That is why we have hardened several parts of the Open VSX release process. Release automation now uses more trusted publishing patterns, reducing reliance on long-lived credentials. GitHub Actions and workflow dependencies have been pinned more carefully. Workflow token usage has been tightened. Continuous security assessment has been added at the repository level. In parallel, we have reduced exposure in the build chain itself, including disabling Yarn scripts by default in places where lifecycle-script execution introduces unnecessary risk.
This is not glamorous work. It does not produce a dramatic interface change. But in security, the most effective improvements are often invisible: they reduce risk without demanding constant attention from users. That is a sign of maturity rather than modesty.
A third part of the effort has focused on containment.
No responsible security program assumes prevention is absolute. Credentials are still lost. Tokens are still mishandled. New attack patterns still emerge. The relevant question is therefore not whether incidents are possible, but whether the system is designed to limit their consequences.
Here too, Open VSX has become stronger. We now have the administrative capability to revoke a user’s personal access token when compromise is suspected. Authentication flows and token refresh handling have been improved. We have also moved further toward short-lived infrastructure access patterns, which is simply a better security model than reliance on persistent static credentials.
Alongside this, we have made smaller but important hardening changes to the application itself: tighter validation of publish-time content size, removal of stack traces from error responses, removal of version details from HTTP headers, and backend corrections to ensure temporary extension files do not remain where they should not. None of these measures, taken alone, would define a security program. Taken together, they reflect something more important: discipline. And discipline is what turns security from aspiration into engineering practice.
For the operations side of the audience, there is another point worth emphasizing. A registry is not exposed only through what it stores. It is also exposed through how it is used and how it is abused.
This is why service protection and observability have also been part of the work. We replaced static rate limiting with a more dynamic model, which is a more realistic response to abusive traffic and changing usage patterns. We also improved visibility into .vsix download activity, including monitoring intended to make unusual spikes and anomalous behavior more visible.
That is not separate from security. It is part of it. In shared infrastructure, availability and security are tightly connected. A service that cannot remain stable under pressure becomes, very quickly, a security problem as well as an operational one.
Finally, we have started to improve transparency around what Open VSX itself ships. The SBOM work underway is important for a simple reason: one cannot manage dependency risk with confidence without a reliable inventory of components. SBOMs are not a remedy in themselves, but they make vulnerability response more disciplined and give both engineering and operations teams a clearer basis for triage and remediation.

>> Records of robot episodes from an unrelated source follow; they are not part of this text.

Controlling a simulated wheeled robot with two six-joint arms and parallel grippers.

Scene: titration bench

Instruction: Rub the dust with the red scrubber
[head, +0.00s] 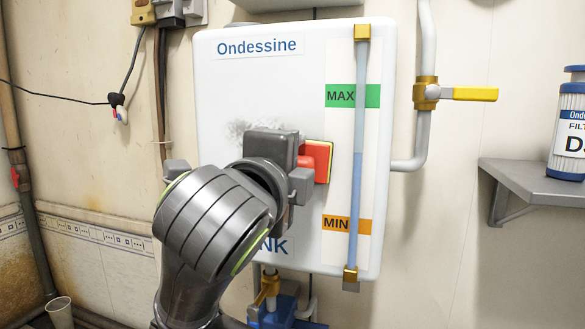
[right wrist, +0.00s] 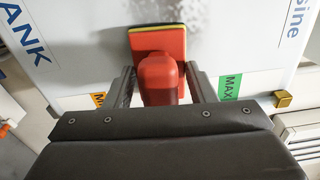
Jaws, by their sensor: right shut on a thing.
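The red scrubber (right wrist: 158,43) has a block head with a yellow and dark pad edge and a rounded red handle. My right gripper (right wrist: 161,88) is shut on that handle. The pad edge is at the front face of the white tank (right wrist: 85,45), but whether it touches is hard to tell. The grey dust (right wrist: 198,14) is a smudge on the tank, just beyond the scrubber. In the head view the dust (head: 238,128) shows above my right gripper (head: 299,168), which partly hides it. The red scrubber (head: 318,158) sticks out at the gripper's right. My left gripper is not in view.
A gauge tube (head: 357,130) with MAX and MIN labels runs down the tank's right side. A pipe with a yellow-handled valve (head: 470,94) is right of the tank. A shelf (head: 535,183) with a filter jar (head: 568,130) juts out at far right. A cup (head: 60,312) stands lower left.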

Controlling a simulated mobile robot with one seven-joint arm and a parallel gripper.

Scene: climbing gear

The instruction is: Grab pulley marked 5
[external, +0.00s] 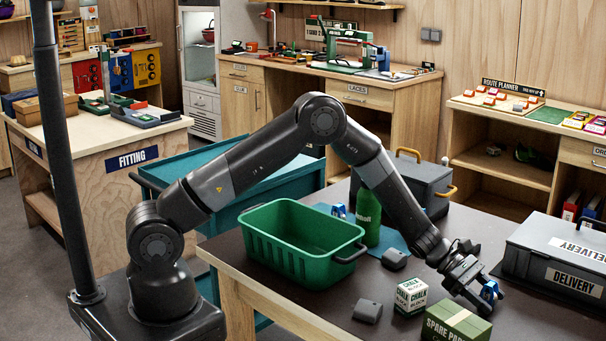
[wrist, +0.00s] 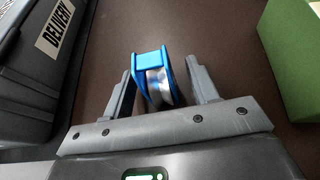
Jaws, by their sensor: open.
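A blue pulley (external: 489,289) with a silver wheel is at the right of the table, by my gripper (external: 480,293). In the wrist view the pulley (wrist: 151,60) sits between the two open fingers of my gripper (wrist: 160,72), with a small gap showing on its right side. No number can be read on it. Another blue-and-white piece (external: 338,210), perhaps a pulley, is behind the green crate (external: 283,258); its marking is too small to read.
A chalk block (external: 411,296), a green spare-parts box (external: 456,323) and two dark grey pieces (external: 367,311) lie left of my gripper. A grey delivery case (external: 555,262) stands close on the right. A green bottle (external: 368,217) and a dark box (external: 407,182) stand behind.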

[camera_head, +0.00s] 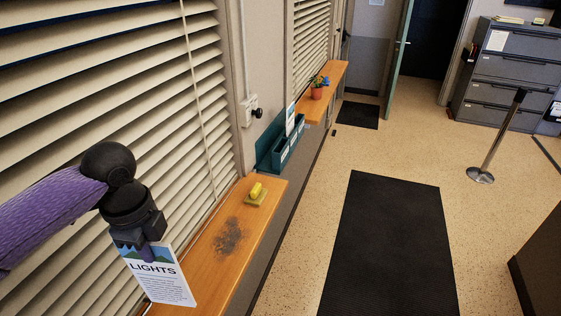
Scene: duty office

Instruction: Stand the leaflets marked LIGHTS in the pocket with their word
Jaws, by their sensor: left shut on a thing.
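My left gripper (142,240) is shut on a leaflet (160,278) whose printed word reads LIGHTS. The leaflet hangs upright below the fingers, in front of the blinds and the near end of the wooden sill. A teal leaflet rack (267,157) with several pockets is on the wall beyond the sill, away from the gripper. A white and blue leaflet (290,119) stands in its far part. The pocket labels are too small to read. My right gripper is not in view.
The near wooden sill (262,215) bears a yellow sponge (256,191) and a dark smudge (229,236). A potted plant (317,91) stands on the far sill. A black mat (388,240) lies on open floor. A metal post (495,140) and grey drawers (500,85) are at right.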

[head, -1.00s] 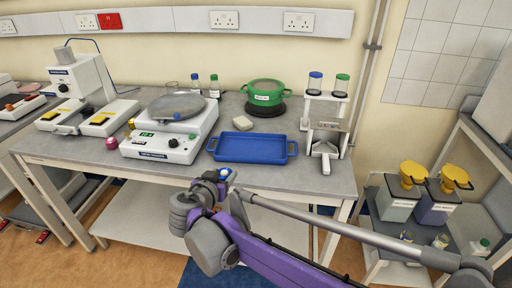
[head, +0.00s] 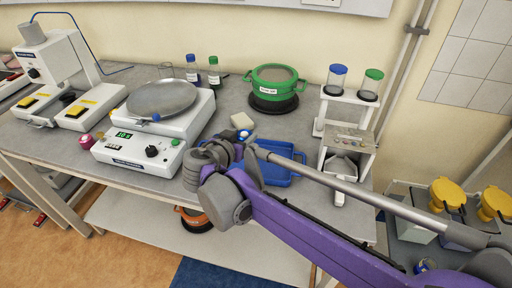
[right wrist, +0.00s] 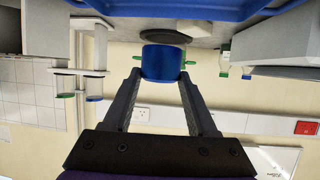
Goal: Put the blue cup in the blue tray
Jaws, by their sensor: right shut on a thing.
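In the right wrist view, which is upside down, the blue cup (right wrist: 162,62) is between the two dark fingers of my right gripper (right wrist: 161,76), shut on its sides. The blue tray (right wrist: 190,10) spans that view's top edge, with a gap between it and the cup. In the head view the blue tray (head: 280,176) lies on the bench, partly hidden by my right arm. My right gripper (head: 243,142) is over the tray's left end, mostly hidden by its own wrist; the cup is not clear there. My left gripper is not in view.
A balance with a round pan (head: 162,97) stands left of the tray. A green pot (head: 275,82) sits on a dark plate behind it. A white stand (head: 346,110) with two capped vials is at the right. A pale block (head: 241,120) lies just behind the gripper.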

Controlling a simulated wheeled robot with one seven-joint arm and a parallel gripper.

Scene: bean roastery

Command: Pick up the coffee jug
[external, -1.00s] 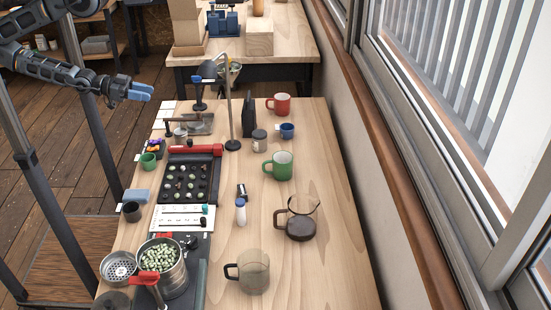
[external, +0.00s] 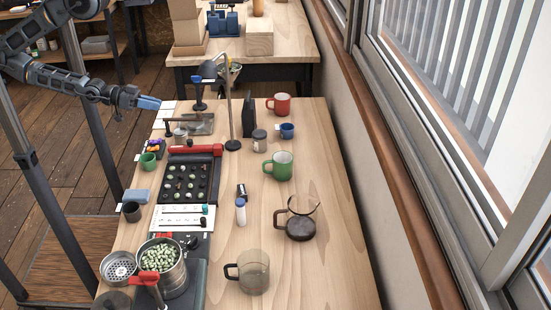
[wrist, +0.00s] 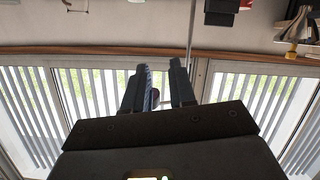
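The coffee jug (external: 300,226) is a dark glass carafe with a brown handle on its left side. It stands upright on the right part of the wooden table in the external view. The jug cannot be made out in the wrist view.
A thin metal stand (external: 229,110) rises mid-table. Windows (external: 470,110) line the right side.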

When I step back and look at the work completed so far, this is not a series of isolated controls. It is a shift in the security model.
We are moving from a posture that depended too heavily on reaction to one that is more preventive, layered, and operationally grounded. This includes reducing the likelihood of unsafe content being published, strengthening the build and release chain, tightening credential handling, hardening the service itself, and improving the visibility needed to detect and respond to abuse with more precision.
That is the standard Open VSX should meet.
It is important infrastructure in a part of the ecosystem where trust is both necessary and often granted too easily. Our responsibility is to make that trust better deserved. The work already completed is a meaningful step in that direction, and it gives us a firmer foundation for the work that remains.